Pennsylvania inmate filed motion against the NFL to prevent Wild Card playoffs between Chargers and Bengals

Donald Miralle

Because of an officiating error, a resident of a Pennsylvania correctional facility attempted to block the Chargers at Bengals Wild Card game, and requested a judge issue a ruling against the NFL, forcing either a field goal attempt made days after the game, the Chiefs be given a victory or the Chargers and Steelers to play for the sixth seed in the AFC Playoffs.

It's all fun and games until the lawyers get involved.

That's when all the weirdos go crazy.

Daniel L. Spuck of Mercer, Pa., has filed a motion against the NFL to the U.S. District Court for the Western District of Pennsylvania for "a temporary emergency injunction" because the plaintiff believes a missed call in the San Diego Chargers' win over the Kansas City Chiefs in Week 17 cost the Steelers a playoff spot.

Officials failed to recognize an illegal formation by the Chargers on a field goal attempt missed by Chiefs kicker Ryan Succop (to whom the plaintiff refers to as "Brian Succup"). The league has admitted the error, and confirmed the correct call would have been to issue a penalty against the Chargers, and allow the Chiefs another fourth down from five yards closer to the end zone.

The motion was filed before the Chargers eventual victory over the Cincinnati Bengals in the Wild Card round of the AFC playoffs last week. The plaintiff requested the playoff game be delayed, or for the Chargers and Steelers to meet at a neutral site for a one-game playoff to qualify for the playoffs.

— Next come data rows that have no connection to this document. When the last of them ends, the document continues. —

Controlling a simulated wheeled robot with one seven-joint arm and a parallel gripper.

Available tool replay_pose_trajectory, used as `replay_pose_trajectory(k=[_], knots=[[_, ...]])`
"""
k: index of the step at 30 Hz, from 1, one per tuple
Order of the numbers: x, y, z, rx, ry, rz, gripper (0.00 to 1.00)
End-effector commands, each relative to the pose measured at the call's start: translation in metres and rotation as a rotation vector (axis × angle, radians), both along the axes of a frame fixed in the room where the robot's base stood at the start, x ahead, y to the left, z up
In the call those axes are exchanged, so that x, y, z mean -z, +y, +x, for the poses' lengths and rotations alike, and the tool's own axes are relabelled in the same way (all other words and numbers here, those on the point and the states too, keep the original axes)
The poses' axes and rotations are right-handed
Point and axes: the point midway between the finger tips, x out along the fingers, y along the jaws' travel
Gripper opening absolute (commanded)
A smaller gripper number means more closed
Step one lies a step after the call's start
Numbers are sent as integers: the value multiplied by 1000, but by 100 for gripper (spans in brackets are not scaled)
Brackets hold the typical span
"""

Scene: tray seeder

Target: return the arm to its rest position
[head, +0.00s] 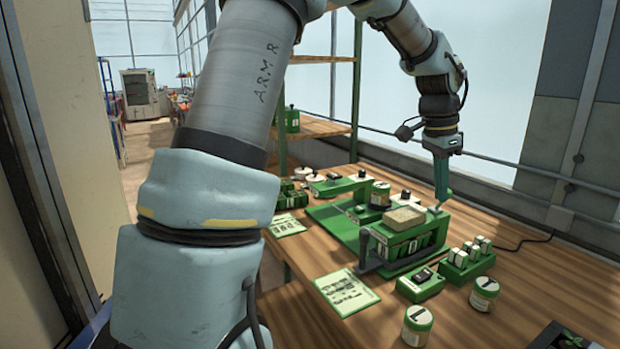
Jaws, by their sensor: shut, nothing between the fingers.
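My arm reaches from the lower left, up past the top edge and down to the right in the head view. My gripper (437,205) points straight down over the back right part of the green seeder (410,238) on the wooden table. Its fingers are shut and hold nothing. The fingertips are at or just above the seeder's top; I cannot tell whether they touch. A tan block (404,218) sits on top of the seeder, left of the fingertips. A dark lever (364,250) stands at its left front.
A green rack with several white-capped vials (467,262) stands right of the seeder. Jars (417,325) (485,293) and a small green box (420,285) stand in front. Printed cards (345,291) lie at left. A cable (520,243) runs along the back right. A shelf (315,128) stands behind.

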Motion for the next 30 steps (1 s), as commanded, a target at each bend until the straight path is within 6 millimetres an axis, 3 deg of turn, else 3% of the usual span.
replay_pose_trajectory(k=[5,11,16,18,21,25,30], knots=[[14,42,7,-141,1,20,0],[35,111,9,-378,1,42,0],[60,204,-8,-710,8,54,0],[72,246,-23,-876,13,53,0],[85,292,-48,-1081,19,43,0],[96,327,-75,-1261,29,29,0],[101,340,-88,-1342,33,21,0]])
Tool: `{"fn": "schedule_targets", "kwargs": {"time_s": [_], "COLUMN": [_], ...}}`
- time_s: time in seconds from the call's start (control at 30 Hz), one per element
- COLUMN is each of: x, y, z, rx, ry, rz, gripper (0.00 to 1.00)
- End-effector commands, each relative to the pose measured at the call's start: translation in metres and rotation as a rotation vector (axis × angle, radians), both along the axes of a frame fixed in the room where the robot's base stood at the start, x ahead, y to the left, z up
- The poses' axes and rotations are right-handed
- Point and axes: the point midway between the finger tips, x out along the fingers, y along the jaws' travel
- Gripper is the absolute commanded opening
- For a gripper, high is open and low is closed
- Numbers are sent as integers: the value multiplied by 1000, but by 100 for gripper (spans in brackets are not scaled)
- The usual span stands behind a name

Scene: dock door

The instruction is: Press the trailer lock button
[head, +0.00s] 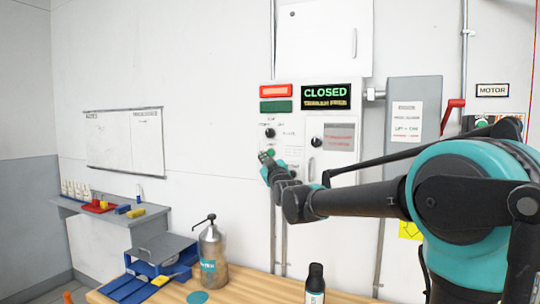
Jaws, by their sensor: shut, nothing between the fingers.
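A white control panel (264,118) is fixed to the wall and carries a display (325,97) that reads CLOSED. To the display's left are a red lamp (276,91), brightly lit, and a dark green lamp (276,106). Two black knobs sit lower, one on the left (270,133) and one on the right (316,142). My gripper (265,157) is shut and empty at the panel's lower left. A small green spot, perhaps a button, shows at its tip; contact cannot be told. The labels are too small to read, so I cannot tell which control is the trailer lock button.
A grey box (428,95) with a red lever (453,115) is right of the panel. Below, a wooden bench (240,294) holds a pump bottle (212,256), a dark bottle (315,284) and a blue tray (125,288). A shelf (75,206) and whiteboard (124,140) are left.

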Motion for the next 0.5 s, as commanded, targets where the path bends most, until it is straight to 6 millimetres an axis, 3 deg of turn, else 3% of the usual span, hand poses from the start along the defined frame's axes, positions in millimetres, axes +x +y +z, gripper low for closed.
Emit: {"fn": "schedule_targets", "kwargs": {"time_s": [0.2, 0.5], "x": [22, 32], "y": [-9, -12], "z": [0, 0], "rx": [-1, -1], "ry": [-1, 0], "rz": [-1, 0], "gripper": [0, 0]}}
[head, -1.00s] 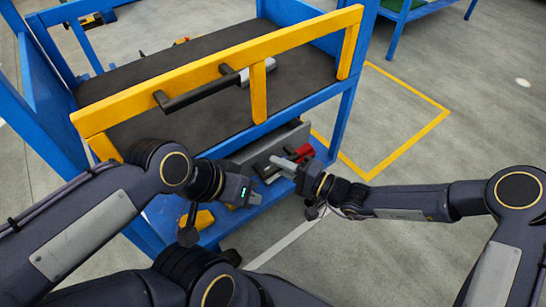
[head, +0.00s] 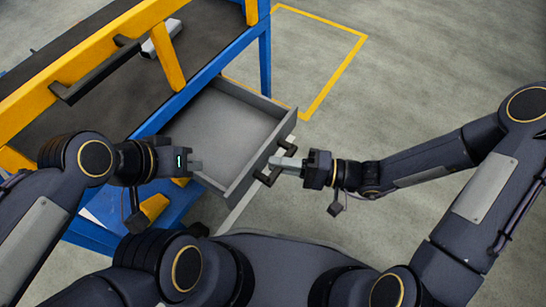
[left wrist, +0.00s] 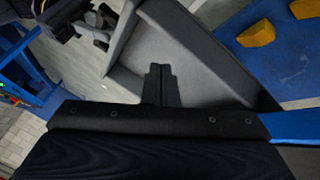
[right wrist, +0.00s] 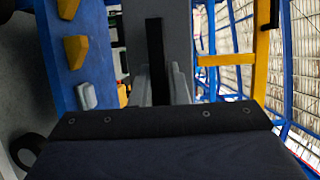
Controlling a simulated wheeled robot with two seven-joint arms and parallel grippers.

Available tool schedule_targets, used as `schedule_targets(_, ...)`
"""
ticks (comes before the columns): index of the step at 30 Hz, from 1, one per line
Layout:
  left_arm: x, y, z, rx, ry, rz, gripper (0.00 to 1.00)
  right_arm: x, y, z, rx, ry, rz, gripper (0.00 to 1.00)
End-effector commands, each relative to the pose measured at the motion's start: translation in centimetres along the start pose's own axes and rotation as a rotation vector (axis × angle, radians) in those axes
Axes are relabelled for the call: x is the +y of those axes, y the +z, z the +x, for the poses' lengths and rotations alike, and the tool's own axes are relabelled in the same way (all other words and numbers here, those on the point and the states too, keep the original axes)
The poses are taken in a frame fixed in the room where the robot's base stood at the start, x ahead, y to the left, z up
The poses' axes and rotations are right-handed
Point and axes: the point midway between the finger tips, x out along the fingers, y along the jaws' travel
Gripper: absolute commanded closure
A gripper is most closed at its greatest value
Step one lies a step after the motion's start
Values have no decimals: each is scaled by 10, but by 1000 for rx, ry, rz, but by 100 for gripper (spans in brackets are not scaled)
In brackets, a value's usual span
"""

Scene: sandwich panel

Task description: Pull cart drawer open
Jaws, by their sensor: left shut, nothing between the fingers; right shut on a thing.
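The grey cart drawer (head: 222,127) stands pulled out of the blue and yellow cart (head: 190,92), and its inside looks empty. A dark handle (head: 268,166) is on its front panel. My right gripper (head: 278,162) is shut on the handle. In the right wrist view the dark handle bar (right wrist: 156,60) passes between the fingers (right wrist: 162,82). My left gripper (head: 196,164) is shut and empty, beside the drawer's near side. In the left wrist view its closed fingers (left wrist: 160,82) show in front of the drawer (left wrist: 190,55).
A yellow rail with a black push handle (head: 95,75) runs along the cart's upper shelf. Yellow blocks (left wrist: 255,33) sit on the blue lower shelf (left wrist: 300,60). Open floor lies to the right, with a yellow line (head: 335,80) marked on it.

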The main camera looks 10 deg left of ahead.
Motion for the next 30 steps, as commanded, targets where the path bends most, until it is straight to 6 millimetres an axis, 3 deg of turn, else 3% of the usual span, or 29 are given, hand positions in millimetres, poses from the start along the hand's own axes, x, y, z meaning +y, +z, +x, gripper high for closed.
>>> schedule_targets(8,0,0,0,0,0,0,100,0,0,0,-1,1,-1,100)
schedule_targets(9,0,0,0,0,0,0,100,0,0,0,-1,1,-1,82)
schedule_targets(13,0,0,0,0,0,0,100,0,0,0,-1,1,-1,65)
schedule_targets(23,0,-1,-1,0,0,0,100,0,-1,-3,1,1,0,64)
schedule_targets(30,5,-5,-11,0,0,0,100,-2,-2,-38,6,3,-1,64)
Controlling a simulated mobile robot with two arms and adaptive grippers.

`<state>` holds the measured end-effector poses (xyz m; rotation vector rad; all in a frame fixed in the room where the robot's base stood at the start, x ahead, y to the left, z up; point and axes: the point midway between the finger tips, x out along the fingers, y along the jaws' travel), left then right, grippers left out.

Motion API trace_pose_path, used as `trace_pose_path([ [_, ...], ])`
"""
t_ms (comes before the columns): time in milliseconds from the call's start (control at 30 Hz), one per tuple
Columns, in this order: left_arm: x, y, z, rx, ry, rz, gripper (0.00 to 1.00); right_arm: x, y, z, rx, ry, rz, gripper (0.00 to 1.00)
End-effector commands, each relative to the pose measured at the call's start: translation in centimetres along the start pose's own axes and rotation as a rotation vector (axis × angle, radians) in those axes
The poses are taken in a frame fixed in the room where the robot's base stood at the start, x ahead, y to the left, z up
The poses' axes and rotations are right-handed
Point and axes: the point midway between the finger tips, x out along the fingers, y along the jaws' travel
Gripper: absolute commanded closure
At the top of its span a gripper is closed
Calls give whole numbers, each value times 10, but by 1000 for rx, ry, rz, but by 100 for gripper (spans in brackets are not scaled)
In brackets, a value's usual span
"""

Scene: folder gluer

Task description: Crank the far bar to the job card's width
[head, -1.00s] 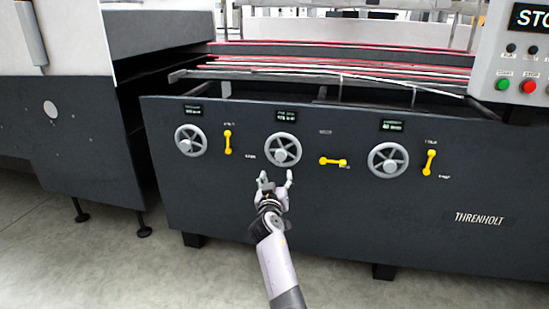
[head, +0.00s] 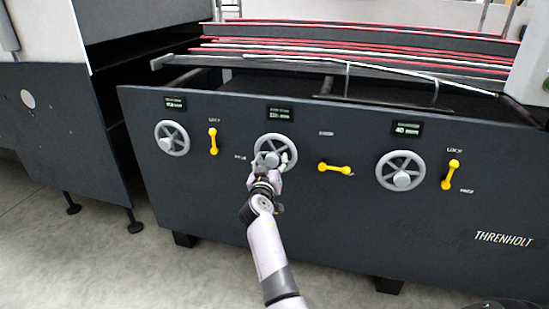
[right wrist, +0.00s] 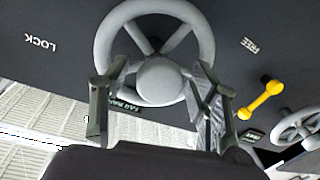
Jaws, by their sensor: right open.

Such an action would have been unprecedented in the NFL. It likely would have been followed by the Oakland Raiders' lawsuit challenging the now-defunct Tuck Rule, and scores of other officiating mistakes many feel cost their team a victory at some point.

The plaintiff also offered to NFL Commissioner Roger Goodell the option of simply giving the Chiefs the victory, and allowing the Steelers to advance to the playoffs. He also wanted $25,000 and legal costs for all damages incurred.

Also pointed out in his request was a challenge of the league's rule of stopping play in the event a player's helmet comes off. He argues this rule is "improper and unconstitutional, due to problems enacting clause amendments recognized in Pennsylvania and other states."

Specifically to the helmet removal rule, the plaintiff explained, "the defendants inserted the rule, which was not founded on their forefathers and should not take away the touchdown thus sending the Pittsburgh Steelers to the playoffs instead of the San Diego Chargers (NFL Playoffs)."

The forefathers of the NFL likely didn't envision many aspects to today's game, both for better and worse. One Week 17 game being the difference between an 8-8 team making the playoffs or not likely wouldn't rank highly on things the founding fathers of the league would fret.

Any response from the league in regards to this, particularly the alleged illegality of the helmet rule based on the Constitution, would be entertaining, though.